In this section, we examine whether the rate of return during the periods when we have one share is different from the rate of return during the periods when we do not have a share. We test the difference between the two means every year, as shown in Section 2.3 of the testing procedure. The results of the mean difference test based on the virtual experiments are in Figures 4 and 5, where 18 lines and the 95% confidence interval (–1.96, 1.96) are drawn. The 18 lines correspond to the test statistics from 2005 to 2018. (1)–(9) represent the cases of (a, b) = (–1, –10), (–1, –5), (–1, –1), (0, –10), (0, –5), (0, –1), (1, –10), (1, –5), (1, –1), respectively. * indicates the results of VAR(5), where we investigate whether one stock market influences another stock market. Note that AR(5) does not take into account the other stock market.

For both Figures 4 and 5, the solid lines of (1)–(9) are overlapped, and the dashed lines of (1)*–(9)* are also overlapped. We cannot distinguish each line, but we can see the difference between AR(5) and VAR(5), i.e., between the solid lines and the dashed lines.

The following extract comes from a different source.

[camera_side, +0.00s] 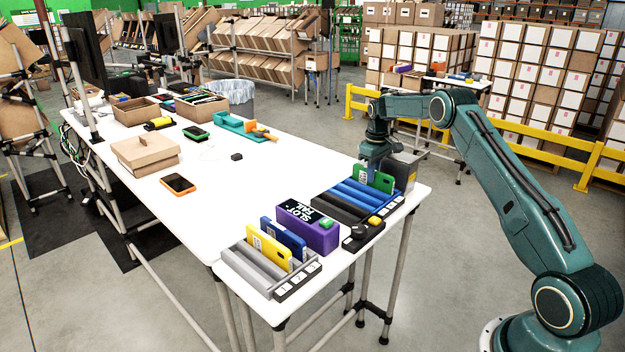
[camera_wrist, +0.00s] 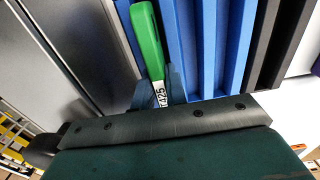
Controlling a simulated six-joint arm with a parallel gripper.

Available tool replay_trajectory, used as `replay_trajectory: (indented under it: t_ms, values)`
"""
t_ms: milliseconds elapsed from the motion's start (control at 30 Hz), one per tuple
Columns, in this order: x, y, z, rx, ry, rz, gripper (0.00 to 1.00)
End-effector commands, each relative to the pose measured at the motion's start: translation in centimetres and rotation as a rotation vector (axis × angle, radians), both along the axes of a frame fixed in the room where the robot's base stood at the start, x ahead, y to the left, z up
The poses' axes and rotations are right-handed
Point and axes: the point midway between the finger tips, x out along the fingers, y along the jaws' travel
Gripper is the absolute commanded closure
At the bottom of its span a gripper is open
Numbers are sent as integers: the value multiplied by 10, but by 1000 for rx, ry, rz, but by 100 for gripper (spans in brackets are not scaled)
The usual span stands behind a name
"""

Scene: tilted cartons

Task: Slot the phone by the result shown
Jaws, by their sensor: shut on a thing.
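My gripper (camera_side: 375,166) is shut on a green phone (camera_side: 384,182) at the far end of a rack with blue and black slots (camera_side: 357,193). The wrist view shows the green phone (camera_wrist: 148,40) edge-on between my fingertips (camera_wrist: 160,88), with a white printed label near them. The blue ribs (camera_wrist: 208,45) lie just to its right there; I cannot tell whether its lower edge is in a slot. A purple box (camera_side: 318,236) with a black lettered screen and a green button stands beside the rack. A grey rack (camera_side: 248,270) holds a yellow phone (camera_side: 268,248) and a blue phone (camera_side: 291,240).
A grey metal box (camera_side: 404,170) stands close behind the held phone. The table's middle is mostly free.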

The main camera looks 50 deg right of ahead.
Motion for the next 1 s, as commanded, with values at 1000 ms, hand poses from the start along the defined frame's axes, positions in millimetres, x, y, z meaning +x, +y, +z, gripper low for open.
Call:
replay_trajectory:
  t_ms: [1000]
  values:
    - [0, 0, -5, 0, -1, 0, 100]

We can observe that the rate of return does not depend on the buying-and-selling rule for any a and b because the solid lines (1)–(9) are overlapped, and the dashed lines (1)*–(9)* are also overlapped. As shown in Figures 4 and 5, the stock market is efficient except in 2005, 2009, 2010 and 2017 (when b = –5) in SSEC with AR(5) and 2005, 2016 and 2017 in SZSEC with AR(5). Especially, the SSEC market became efficient in 2005, 2009, 2010 and 2017 by taking into account the SZSEC market, but the SZSEC market is inefficient in 2006 (b = –10) even though information on SSEC was utilized. We can interpret that SSEC is more influenced by SZSEC but SSEC influences SZSEC less because the market size in SZSEC is more significant than that in SSEC after 2009, judging from Figure 1.

5. Conclusion

This paper has studied market efficiency level in Chinese stock markets under expected return theory from the weak form aspect using the closing and opening prices of the Shanghai stock exchange composite index (SSEC) and Shenzhen stock exchange composite index (SZSEC) from January 4^th, 2005 to December 31^st, 2018.

Using the three tests in Sections 2.1–2.3, we have discussed whether the stock markets of SSEC and SZSEC are efficient or not. We have obtained the results: (i) both markets are efficient for most periods. We have found that SSEC in 2014–2016 and SZSEC in 2015–2016 are inefficient from the view of autocorrelation (see Figure 2 in Section 4.1), (ii) SSEC in 2016 and SZSEC in 2013 are inefficient from the view of runs test (see Figure 3 in Section 4.2), (iii) the stock market is efficient except 2005, 2009, 2010 and 2017 in SSEC and 2005, 2016 and 2017 in SZSEC (see Figures 4 and 5 in Section 4.3), and (iv) SSEC is more influenced by SZSEC but SSEC influences SZSEC less from the view of virtual experiments (see VAR(5) in Figures 4 and 5 of Section 4.3).

The possible reasons that the stock market was inefficient in 2005, 2010, 2013, 2016 and 2017 are considered as: (i) in 2005, in order to promote the work of share splitting reform, which was a big event in Chinese capital markets, China Securities Regulatory Commission (CSRC) held a meeting and made some arrangements and the work of share splitting reform was steadily proceeding in September, 2005, (ii) from China Securities Regulatory Commission (2011), from April 8^th, 2010, Stock Price Index Futures formally started and in April 16^th CSI 300 stock price index future was formally listed and traded on China Financial Futures Exchange, (iii) in 2013, because of program error, the trading system of Everbright Securities Company Limited made abnormal tradings which caused the indexes to dramatically fluctuate in a short time, and China Securities Regulatory Commission (2014) released a plan in November 2013 to overhaul the nation’s IPO system and the reform plan which meant new opportunities for Chinese investors was long awaited, (iv) from China Securities Regulatory Commission (2017), from December 5^th, 2016, the mechanism of Shenzhen-Hong Kong Stock Connect formally started, by which investors from two markets (Shenzhen stock market and Hong Kong stock market) could buy and sell some stocks (meeting certain conditions) listed on the other side’s exchange, and (v) from China Securities Regulatory Commission (2018), in June, 2017, MSCI announced the inclusion of China A Shares in the MSCI Emerging Markets Index and Global Benchmark Index from June, 2018, which was seen as a milestone in the process of Chinese capital markets opening to the outside world and indicated the confidence on Chinese capital markets from global investors. Furthermore, the possible reason that the stock markets were inefficient around 2015 is considered that the markets were suffering a crash in China.

Thus, we can conclude that the stock price markets of SSEC and SZSEC are efficient except for periods of specific economic situations and that SZSEC influences SSEC more.